Persons named to the regulatory bodies by Republican and Democratic presidents frequently are ill equipped for their jobs and a comparatively large number come from regulated industries, "which is in sharp contrast to the rare selection of persons with clear identification with public interest group concerns," the Senate report concluded.

Sen. Abraham M. Ribicoff (D.-Conn.), chairman of the committee, said the study also demonstrated that the Civil Service Commission and the federal agencies themselves had failed to enforce conflict of interest laws and regulations.

Details from the first two volumes of the report and 64 specific recommendations for remedial action will be presented to a hearing of the Senate committee scheduled this morning. Four additional reports are planned during the next two months from what Ribicoff and Sen. Charles H. Percy (R-Ill.) called the "most comprehensive" study of regulatory agencies ever undertaken by Congress.

As part of the study, practicing lawyers before nine major commissions and administrative law judges were asked to assess - anonymously - the agencies' performance. Respondents to the survey said less than two-thirds of the commissioners even understood the laws they were asked to administer.

The lawyers gave particularly high marks to the Securities and Exchange Commission but said that for all other agencies they couldn't recommend reappointments for about half the various commission members.

Lawyers gave the SEC the most favorable ratings of judgment, technical knowledge, impartiality, legal ability, integrity and hard work. For two agencies - the Federal Maritime and Federal Trade Commissions - the lawyers said they could recommend reappointments for less than 40 per cent of the members.

Respondents to a Senate staff questionaire said they did not believe there had been much change in the quality of commissioners over the years and most of the practicing lawyers identified delay as the greatest problem facing the public.

The Senate staff, meanwhile, found that more than half the agencies studied had not taken steps to establish mechanisms for compliance with conflict of interest laws that apply not only to commissioners but staff personnel.

Commissioners named by presidents and ratified by the Senate are mainly white male lawyers; women, minorities and persons with backgrounds in economics, engineering, political science, accounting and other professions generally have been ignored, the study said.

The "lack of balance" on agencies was described in the report as a "major concern," with seven women and four blacks appointed to nine large commissions since 1961, out of more than 150 appointments.

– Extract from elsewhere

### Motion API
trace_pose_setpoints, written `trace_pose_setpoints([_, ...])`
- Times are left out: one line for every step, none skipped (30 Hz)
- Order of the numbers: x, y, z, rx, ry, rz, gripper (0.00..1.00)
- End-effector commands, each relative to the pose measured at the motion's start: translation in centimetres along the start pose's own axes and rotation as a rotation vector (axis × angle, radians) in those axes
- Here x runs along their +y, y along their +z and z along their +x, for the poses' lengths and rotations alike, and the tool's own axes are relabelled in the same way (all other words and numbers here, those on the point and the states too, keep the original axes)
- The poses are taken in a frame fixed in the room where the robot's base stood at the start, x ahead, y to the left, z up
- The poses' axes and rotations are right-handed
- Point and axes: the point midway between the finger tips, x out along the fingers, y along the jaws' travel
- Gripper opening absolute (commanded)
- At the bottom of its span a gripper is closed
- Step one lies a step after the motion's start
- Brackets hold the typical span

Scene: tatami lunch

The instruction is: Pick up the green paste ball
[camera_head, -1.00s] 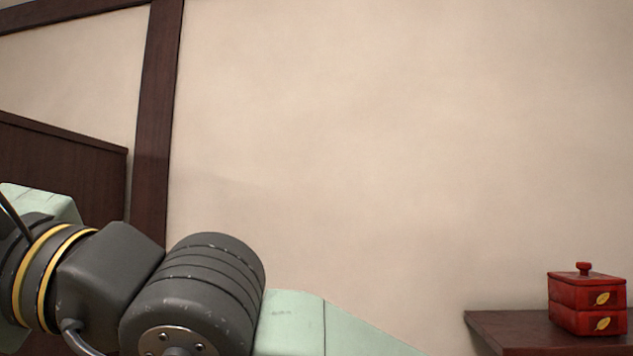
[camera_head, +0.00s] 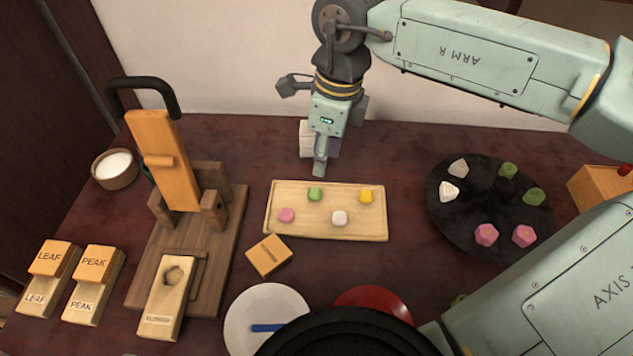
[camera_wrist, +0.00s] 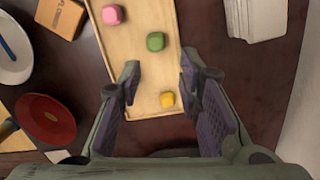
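The green paste ball (camera_head: 315,194) rests on a light wooden tray (camera_head: 300,228) in the head view, with a pink ball (camera_head: 286,215), a white ball (camera_head: 339,217) and a yellow ball (camera_head: 366,196). My gripper (camera_head: 320,170) hangs just behind the tray's back edge, close to the green ball. In the wrist view the green ball (camera_wrist: 155,41) lies just beyond the spread fingertips (camera_wrist: 159,68), near the middle between them. The gripper is open and empty. The yellow ball (camera_wrist: 167,99) shows between the fingers, and the pink ball (camera_wrist: 112,14) lies farther off.
A wooden press (camera_head: 168,160) stands left of the tray. A dark round plate (camera_head: 475,215) with green, pink and white pieces is at right. A white stack (camera_wrist: 254,17) lies near the tray. A white plate (camera_head: 250,305) and red dish (camera_head: 372,298) are in front.

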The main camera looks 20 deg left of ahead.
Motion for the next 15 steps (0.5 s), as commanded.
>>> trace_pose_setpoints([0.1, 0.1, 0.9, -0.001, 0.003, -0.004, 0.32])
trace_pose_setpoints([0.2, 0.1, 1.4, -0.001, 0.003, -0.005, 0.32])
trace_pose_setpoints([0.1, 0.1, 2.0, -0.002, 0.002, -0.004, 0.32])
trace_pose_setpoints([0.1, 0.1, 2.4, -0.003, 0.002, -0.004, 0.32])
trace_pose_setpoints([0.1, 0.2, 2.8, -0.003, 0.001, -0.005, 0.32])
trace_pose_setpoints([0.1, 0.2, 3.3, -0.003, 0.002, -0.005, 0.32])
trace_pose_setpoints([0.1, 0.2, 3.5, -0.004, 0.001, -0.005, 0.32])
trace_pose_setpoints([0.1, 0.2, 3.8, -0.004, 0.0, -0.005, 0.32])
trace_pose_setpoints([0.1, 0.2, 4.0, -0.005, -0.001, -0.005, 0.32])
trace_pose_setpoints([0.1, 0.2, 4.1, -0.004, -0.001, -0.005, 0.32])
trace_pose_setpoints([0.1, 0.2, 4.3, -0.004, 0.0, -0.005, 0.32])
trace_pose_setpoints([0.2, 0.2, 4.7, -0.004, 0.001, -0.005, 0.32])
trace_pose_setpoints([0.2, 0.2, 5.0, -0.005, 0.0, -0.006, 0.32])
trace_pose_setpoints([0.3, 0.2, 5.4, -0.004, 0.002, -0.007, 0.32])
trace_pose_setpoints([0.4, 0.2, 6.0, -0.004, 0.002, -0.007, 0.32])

As a consequence, "too often the overall composition of the commissions have been heavily weighted in the direction of a single approach or a point of view," yesterday's report stated.

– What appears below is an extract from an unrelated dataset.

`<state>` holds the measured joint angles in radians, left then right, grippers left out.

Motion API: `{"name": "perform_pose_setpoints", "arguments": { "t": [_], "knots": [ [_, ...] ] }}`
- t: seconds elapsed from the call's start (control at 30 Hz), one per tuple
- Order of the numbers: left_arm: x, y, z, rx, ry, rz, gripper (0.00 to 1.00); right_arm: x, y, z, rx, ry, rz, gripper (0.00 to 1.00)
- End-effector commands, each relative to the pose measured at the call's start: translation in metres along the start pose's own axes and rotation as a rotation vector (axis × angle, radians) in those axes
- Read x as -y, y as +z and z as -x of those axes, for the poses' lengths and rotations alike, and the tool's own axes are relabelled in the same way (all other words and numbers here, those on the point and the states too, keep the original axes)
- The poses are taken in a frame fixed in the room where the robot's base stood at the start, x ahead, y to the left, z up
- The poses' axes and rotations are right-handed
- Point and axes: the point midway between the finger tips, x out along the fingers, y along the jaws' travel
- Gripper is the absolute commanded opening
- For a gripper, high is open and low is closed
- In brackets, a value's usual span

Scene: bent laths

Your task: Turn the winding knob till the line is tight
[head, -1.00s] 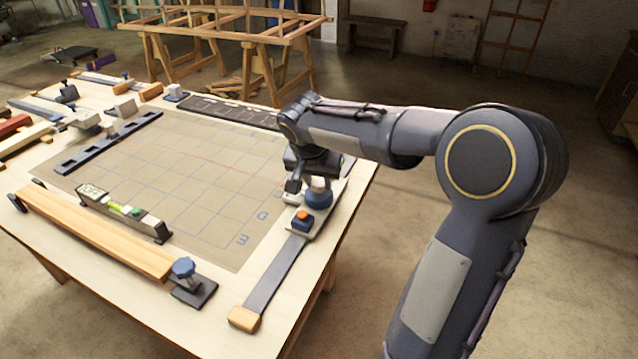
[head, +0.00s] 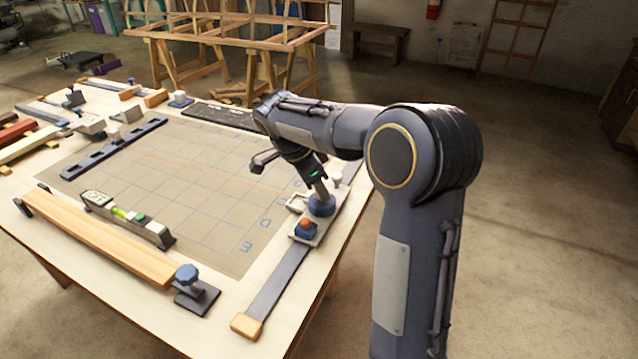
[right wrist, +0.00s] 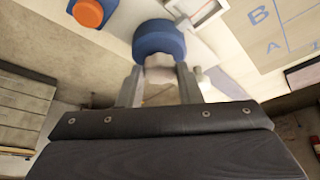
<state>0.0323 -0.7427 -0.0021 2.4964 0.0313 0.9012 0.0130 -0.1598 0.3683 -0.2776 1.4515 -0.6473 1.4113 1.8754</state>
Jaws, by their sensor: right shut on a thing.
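A blue winding drum (head: 320,206) sits on a pale plate at the right edge of the bench. It also shows in the right wrist view (right wrist: 158,37), with a pale knob (right wrist: 159,66) on it. My right gripper (head: 319,188) is tilted over the drum. Its fingers (right wrist: 159,84) stand on both sides of the pale knob and are shut on it. A faint reddish line (head: 203,162) crosses the gridded mat; I cannot tell whether it is tight. My left gripper is not in view.
An orange button on a blue box (head: 304,228) stands just in front of the drum. A pale peg (head: 336,178) is close behind it. A spirit level (head: 128,216) and a wooden lath (head: 95,240) lie at the left. The middle of the mat (head: 190,190) is clear.

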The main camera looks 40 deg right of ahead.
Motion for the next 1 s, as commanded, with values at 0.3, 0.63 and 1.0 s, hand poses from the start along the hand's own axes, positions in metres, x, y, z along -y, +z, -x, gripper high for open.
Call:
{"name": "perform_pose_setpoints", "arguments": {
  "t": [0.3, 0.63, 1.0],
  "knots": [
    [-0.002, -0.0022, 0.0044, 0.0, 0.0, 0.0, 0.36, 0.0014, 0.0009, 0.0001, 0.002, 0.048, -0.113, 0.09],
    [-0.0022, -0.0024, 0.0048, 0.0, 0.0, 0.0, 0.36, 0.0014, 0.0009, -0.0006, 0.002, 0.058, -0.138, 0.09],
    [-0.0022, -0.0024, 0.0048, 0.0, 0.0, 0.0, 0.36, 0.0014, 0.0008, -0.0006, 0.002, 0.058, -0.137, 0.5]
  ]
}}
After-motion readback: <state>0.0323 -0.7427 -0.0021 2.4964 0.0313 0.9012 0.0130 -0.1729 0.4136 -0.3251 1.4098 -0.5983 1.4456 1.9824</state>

To correct such abuses, the Senate staff recommended enactment of "sunset" legislation, to put every agency out of business on a given date unless specifically continued by Congress.

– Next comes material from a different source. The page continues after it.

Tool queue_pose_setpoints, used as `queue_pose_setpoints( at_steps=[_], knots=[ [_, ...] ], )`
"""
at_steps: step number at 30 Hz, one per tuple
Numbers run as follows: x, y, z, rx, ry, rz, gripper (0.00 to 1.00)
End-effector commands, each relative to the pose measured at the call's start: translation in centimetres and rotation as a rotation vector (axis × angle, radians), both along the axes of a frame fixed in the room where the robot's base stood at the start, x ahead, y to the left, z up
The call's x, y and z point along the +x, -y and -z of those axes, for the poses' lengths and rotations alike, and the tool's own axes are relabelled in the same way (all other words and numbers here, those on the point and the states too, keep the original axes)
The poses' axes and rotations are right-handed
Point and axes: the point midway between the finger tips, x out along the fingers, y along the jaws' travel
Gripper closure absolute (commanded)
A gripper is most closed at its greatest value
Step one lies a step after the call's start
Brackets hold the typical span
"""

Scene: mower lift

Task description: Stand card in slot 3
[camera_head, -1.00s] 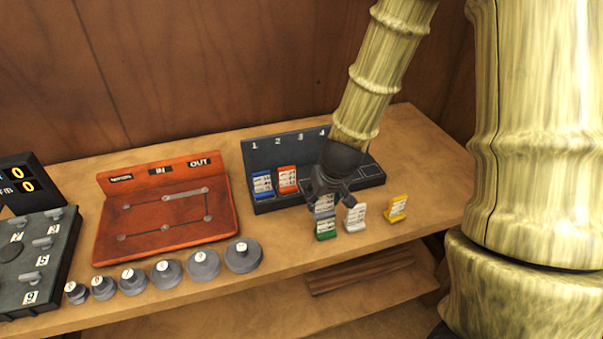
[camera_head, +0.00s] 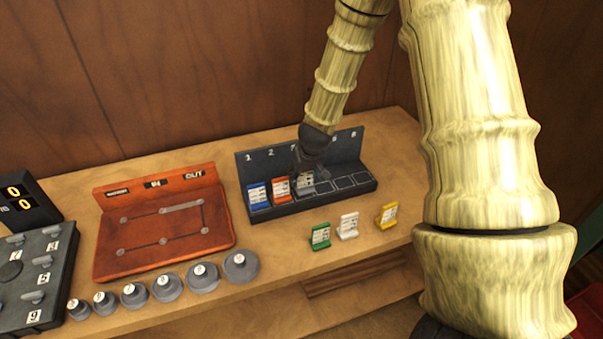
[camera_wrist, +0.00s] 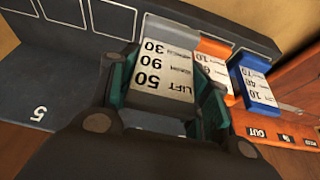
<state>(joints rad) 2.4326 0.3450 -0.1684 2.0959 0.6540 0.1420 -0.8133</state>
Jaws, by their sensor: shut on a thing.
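My gripper (camera_head: 307,168) is shut on a grey card (camera_head: 306,183) with a white label. In the wrist view the card (camera_wrist: 160,82) sits between the two fingers, its label reading LIFT, 50, 90, 30. The dark card rack (camera_head: 345,148) has a numbered back panel and a row of outlined slots. The held card is upright at the third slot, just right of the orange card (camera_head: 279,187). Whether its foot touches the slot floor cannot be told. The blue card (camera_head: 257,195) stands in slot 1, the orange one in slot 2.
Green (camera_head: 320,237), white (camera_head: 348,225) and yellow (camera_head: 388,215) cards stand on the bench in front of the rack. The rack's right-hand slots are empty. A red tray (camera_head: 160,235) and several grey weights (camera_head: 202,276) are to the left.

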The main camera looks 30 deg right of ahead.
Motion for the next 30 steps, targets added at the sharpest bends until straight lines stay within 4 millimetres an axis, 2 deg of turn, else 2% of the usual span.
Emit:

Such legislation was introduced earlier this week by Ribicoff, Percy, and Senate Majority Leader Robert C. Byrd (D-W. Va.). The bill sets forth a timetable by which, over eight years, the President would submit to Congress regulation reform legislation every two years dealing with specific sectors of the economy. Energy, the environment, housing, occupational health and safety would be the first areas considered.

Among other specific recommendations made yesterday were the following:

For a period of one year, former regulators would be prohibited from having any contact for financial gain and compensation with the agency or its employees, on matters pending before the agency. For specific cases before an agency in which regulators participated, the prohibition would apply for life.

Standards should be established to govern enforcement of conflict of interest situations, financial statements of nominees and public inspection and formation of blind trusts for nominees' investments.

The 11-member interstate Commerce Commission should be reduced to three members with the President raming three members for the newly constituted body.

Legislation requiring that commissions represent broad interests and a variety of backgrounds should be enacted.

The President should be given unquestioned authority to appoint chairmen at the Civil Aeronauties Board, Federal Power Commission and Consumer Product Safety Commission.

Many of the conflict of interest rules proposed yesterday already have been adopted by President Carter for his appointees, but the Carter guidelines are not low. To date, Carter has not made any nominations to the various regulatory commissions.

In a separate development yesterday, a group called the "committee for an effective Federal Trade Commission" urged Carter to remove from consideration three persons reportedly being studied to head that agency.

The committee told Carter, in a letter delivered to the White House, that Senate Commerce Committee counsel Michael Pertshuck and lawyers Robert Pitofsky and Joan Bernstein were more interested in protecting interests of concentrated industries "than the social and economic needs of the nation's consumers."

Individuals who signed the letter were Henry Etzkowitz, associate professor at the State University of New York at Purchase, N.Y.; Edwin Rothschild, former executive vice president of the American Public Gas Association; and G. Willam Domhoff, assistant professor at the University of California, Santa Cruz.